[WRITTEN PROBLEM] Below are records. Copy every line with "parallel" in it.

[Rows from a robot dataset]
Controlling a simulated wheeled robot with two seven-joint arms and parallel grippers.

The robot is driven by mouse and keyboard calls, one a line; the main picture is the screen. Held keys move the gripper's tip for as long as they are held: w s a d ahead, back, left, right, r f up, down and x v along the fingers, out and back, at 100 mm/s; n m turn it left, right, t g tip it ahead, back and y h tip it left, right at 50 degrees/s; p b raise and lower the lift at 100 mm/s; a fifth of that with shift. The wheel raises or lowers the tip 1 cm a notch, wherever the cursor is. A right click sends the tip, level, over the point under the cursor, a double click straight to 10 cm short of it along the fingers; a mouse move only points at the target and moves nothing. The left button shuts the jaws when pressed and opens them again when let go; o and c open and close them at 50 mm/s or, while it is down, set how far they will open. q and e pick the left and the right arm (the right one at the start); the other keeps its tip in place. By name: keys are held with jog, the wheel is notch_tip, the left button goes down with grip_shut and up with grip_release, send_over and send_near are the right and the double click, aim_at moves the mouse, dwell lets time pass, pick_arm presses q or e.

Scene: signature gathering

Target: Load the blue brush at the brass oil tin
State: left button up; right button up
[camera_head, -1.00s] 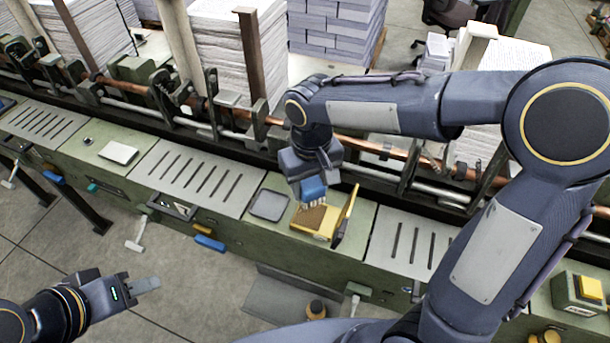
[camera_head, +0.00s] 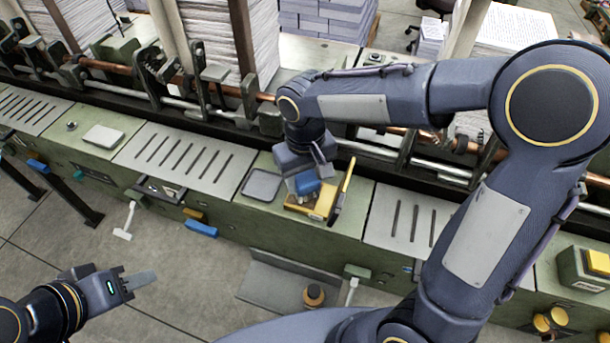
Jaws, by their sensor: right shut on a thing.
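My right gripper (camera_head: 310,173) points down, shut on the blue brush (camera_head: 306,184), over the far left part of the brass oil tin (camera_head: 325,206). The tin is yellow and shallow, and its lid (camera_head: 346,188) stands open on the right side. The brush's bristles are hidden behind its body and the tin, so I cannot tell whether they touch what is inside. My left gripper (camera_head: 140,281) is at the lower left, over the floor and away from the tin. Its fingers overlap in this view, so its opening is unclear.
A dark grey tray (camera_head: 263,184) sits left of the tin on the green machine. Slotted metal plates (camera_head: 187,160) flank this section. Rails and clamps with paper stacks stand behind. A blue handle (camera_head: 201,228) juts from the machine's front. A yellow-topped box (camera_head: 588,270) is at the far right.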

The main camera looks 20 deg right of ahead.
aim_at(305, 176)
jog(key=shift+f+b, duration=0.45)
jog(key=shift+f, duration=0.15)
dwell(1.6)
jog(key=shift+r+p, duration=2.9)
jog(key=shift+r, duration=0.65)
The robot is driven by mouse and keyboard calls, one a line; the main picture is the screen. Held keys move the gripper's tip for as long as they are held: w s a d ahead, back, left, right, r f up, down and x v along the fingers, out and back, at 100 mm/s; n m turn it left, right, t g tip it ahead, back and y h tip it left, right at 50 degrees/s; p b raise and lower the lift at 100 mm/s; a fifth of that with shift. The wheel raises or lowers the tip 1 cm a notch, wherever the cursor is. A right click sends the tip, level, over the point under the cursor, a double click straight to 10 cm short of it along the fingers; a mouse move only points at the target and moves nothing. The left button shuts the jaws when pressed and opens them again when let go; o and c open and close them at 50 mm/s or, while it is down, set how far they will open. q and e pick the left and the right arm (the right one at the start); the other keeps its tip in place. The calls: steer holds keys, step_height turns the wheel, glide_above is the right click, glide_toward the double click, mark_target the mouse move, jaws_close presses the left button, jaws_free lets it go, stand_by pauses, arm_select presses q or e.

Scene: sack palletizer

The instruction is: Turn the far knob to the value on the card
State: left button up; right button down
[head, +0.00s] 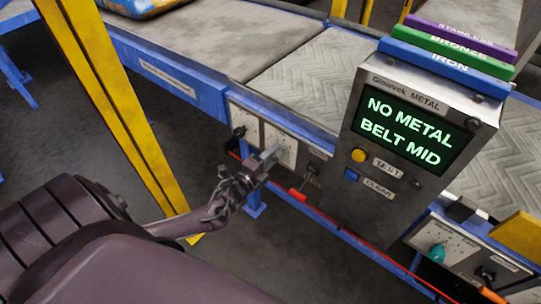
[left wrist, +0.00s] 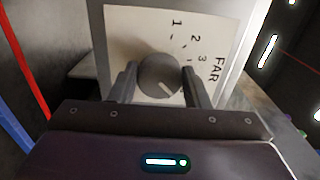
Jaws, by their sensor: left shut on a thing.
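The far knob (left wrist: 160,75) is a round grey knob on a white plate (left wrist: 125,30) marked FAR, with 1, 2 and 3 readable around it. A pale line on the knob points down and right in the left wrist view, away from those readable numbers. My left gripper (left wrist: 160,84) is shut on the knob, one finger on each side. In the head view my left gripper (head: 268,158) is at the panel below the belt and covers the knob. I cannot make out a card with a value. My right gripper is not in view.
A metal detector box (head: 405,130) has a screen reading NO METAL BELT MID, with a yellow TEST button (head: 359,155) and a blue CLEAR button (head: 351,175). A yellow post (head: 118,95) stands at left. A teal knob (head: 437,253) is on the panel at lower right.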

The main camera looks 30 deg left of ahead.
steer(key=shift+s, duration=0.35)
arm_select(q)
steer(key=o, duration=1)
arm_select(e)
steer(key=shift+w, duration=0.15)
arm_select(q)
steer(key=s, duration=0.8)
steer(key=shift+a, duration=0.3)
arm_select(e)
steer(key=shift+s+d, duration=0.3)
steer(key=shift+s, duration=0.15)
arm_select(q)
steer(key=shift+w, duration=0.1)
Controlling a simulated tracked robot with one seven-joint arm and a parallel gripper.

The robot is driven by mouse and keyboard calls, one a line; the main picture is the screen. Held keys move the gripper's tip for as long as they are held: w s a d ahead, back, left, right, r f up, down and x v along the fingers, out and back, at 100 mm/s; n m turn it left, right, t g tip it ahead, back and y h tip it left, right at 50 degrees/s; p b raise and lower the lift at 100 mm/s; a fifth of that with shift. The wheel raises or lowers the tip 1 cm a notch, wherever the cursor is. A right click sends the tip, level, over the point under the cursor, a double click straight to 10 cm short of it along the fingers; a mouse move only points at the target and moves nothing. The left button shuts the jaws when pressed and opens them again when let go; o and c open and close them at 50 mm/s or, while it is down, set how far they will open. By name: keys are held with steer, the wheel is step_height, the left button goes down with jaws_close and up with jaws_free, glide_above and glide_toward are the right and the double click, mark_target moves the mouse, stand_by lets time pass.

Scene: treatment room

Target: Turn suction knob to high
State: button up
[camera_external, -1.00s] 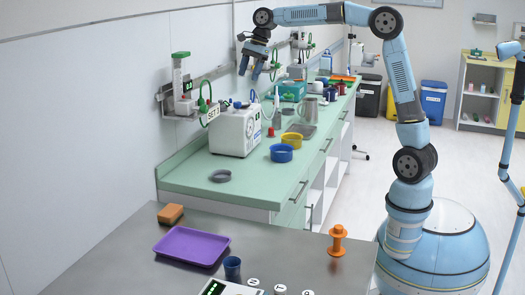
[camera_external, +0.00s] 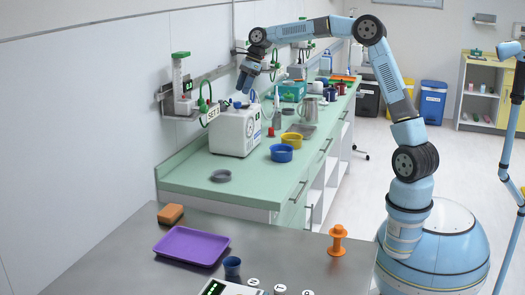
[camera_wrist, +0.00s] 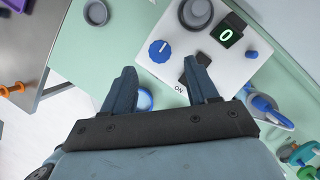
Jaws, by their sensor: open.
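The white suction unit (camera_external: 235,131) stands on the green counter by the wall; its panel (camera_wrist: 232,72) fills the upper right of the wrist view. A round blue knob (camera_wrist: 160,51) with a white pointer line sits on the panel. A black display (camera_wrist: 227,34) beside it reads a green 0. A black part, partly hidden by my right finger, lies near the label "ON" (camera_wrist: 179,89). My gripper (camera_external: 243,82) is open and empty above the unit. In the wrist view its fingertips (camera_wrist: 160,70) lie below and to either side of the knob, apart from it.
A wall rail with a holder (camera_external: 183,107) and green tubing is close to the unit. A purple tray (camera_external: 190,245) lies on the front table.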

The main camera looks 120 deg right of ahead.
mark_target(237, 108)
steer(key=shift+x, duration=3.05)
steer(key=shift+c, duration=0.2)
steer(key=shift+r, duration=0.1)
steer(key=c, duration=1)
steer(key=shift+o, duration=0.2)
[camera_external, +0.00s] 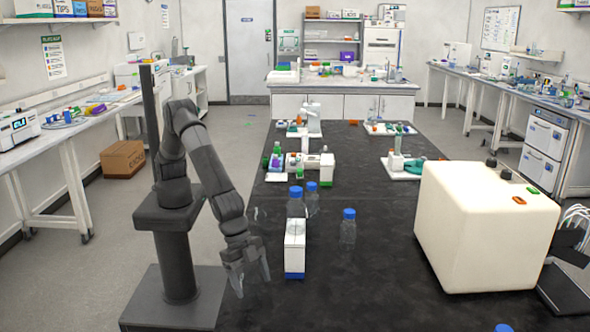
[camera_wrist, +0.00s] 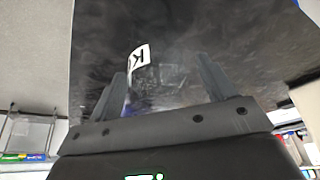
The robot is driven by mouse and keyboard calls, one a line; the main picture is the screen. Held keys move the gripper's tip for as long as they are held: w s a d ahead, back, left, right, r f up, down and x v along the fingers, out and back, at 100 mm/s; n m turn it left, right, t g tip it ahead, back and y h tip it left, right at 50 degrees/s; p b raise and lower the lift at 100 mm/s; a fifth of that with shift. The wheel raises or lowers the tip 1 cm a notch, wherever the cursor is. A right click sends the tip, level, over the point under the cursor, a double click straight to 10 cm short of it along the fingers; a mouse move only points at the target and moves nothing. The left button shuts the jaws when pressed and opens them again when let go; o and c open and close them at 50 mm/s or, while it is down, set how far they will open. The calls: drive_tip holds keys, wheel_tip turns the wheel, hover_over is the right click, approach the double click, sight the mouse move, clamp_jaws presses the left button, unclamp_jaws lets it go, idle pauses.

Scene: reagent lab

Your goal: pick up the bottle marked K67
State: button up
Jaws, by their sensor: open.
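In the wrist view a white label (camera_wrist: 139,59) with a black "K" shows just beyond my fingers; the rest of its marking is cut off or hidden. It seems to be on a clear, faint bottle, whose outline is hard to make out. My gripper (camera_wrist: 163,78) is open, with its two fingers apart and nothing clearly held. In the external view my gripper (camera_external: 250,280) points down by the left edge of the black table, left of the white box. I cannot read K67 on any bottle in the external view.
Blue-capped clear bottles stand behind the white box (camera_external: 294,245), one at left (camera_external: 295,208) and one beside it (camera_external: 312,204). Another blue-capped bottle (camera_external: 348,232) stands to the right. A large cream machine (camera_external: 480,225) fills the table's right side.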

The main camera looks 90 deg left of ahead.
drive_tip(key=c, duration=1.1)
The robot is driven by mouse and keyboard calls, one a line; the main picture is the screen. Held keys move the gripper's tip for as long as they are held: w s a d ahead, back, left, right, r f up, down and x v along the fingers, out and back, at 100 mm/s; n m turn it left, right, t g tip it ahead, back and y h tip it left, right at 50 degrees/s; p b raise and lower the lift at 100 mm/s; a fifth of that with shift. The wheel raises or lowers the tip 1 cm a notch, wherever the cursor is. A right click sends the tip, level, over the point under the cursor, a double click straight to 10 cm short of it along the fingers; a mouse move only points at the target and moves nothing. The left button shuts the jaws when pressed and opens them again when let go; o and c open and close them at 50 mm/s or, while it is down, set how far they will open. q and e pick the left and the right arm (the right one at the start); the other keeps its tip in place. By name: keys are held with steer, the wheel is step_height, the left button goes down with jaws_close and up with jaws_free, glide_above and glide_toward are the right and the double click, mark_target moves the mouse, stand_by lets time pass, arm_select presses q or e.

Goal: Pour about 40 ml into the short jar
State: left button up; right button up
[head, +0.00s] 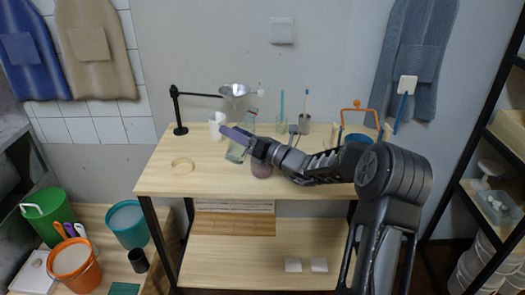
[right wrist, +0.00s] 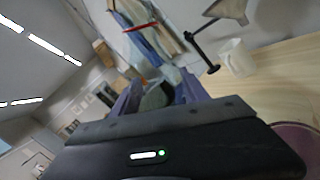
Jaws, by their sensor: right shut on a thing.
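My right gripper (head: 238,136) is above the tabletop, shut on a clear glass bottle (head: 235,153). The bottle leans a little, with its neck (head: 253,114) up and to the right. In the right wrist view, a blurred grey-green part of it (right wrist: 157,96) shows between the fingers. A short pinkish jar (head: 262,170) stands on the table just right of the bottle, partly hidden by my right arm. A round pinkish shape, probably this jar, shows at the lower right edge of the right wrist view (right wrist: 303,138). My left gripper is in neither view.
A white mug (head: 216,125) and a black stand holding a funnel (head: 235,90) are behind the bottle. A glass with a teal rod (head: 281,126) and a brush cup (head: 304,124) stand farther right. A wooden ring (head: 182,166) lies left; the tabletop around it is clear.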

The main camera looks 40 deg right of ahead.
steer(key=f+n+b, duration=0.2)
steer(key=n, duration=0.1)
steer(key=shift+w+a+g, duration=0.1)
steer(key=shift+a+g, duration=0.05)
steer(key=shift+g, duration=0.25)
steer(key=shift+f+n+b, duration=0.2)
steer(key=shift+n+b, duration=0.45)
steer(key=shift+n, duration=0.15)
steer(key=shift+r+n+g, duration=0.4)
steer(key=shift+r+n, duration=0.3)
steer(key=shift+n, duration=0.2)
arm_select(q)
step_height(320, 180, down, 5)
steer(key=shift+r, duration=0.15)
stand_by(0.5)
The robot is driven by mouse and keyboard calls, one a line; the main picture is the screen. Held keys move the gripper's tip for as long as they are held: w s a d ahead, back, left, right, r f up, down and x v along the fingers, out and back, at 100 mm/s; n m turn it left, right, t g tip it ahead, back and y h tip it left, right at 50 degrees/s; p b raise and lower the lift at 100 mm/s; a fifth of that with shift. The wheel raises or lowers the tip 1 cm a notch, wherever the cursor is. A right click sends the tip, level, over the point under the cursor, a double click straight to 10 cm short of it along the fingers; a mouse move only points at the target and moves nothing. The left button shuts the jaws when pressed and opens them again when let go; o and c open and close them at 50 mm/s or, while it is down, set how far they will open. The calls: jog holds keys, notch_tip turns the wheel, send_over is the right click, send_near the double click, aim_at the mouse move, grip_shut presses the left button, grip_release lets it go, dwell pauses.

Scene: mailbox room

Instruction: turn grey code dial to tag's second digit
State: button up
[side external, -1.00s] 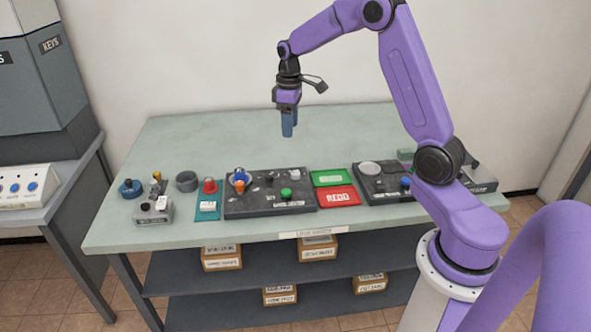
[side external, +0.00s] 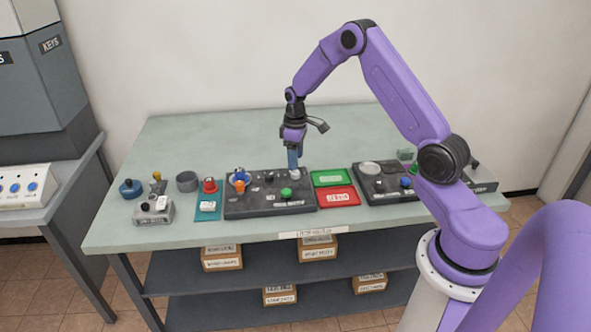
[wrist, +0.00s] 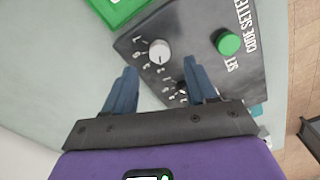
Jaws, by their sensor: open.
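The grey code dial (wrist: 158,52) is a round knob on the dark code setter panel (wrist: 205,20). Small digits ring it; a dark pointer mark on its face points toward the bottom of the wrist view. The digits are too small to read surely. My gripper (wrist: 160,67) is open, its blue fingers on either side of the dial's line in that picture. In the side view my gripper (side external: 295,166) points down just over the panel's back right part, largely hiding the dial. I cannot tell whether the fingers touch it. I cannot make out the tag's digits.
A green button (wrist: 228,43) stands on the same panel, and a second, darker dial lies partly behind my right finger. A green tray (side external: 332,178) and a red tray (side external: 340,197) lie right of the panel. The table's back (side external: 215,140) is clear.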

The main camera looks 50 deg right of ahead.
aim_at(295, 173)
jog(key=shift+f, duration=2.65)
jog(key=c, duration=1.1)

[WRITTEN RESPONSE]
Controlling a simulated wheeled robot with two seven-joint arms and parallel grippers.
Controlling a simulated tracked robot with one seven-joint arm and a parallel gripper.

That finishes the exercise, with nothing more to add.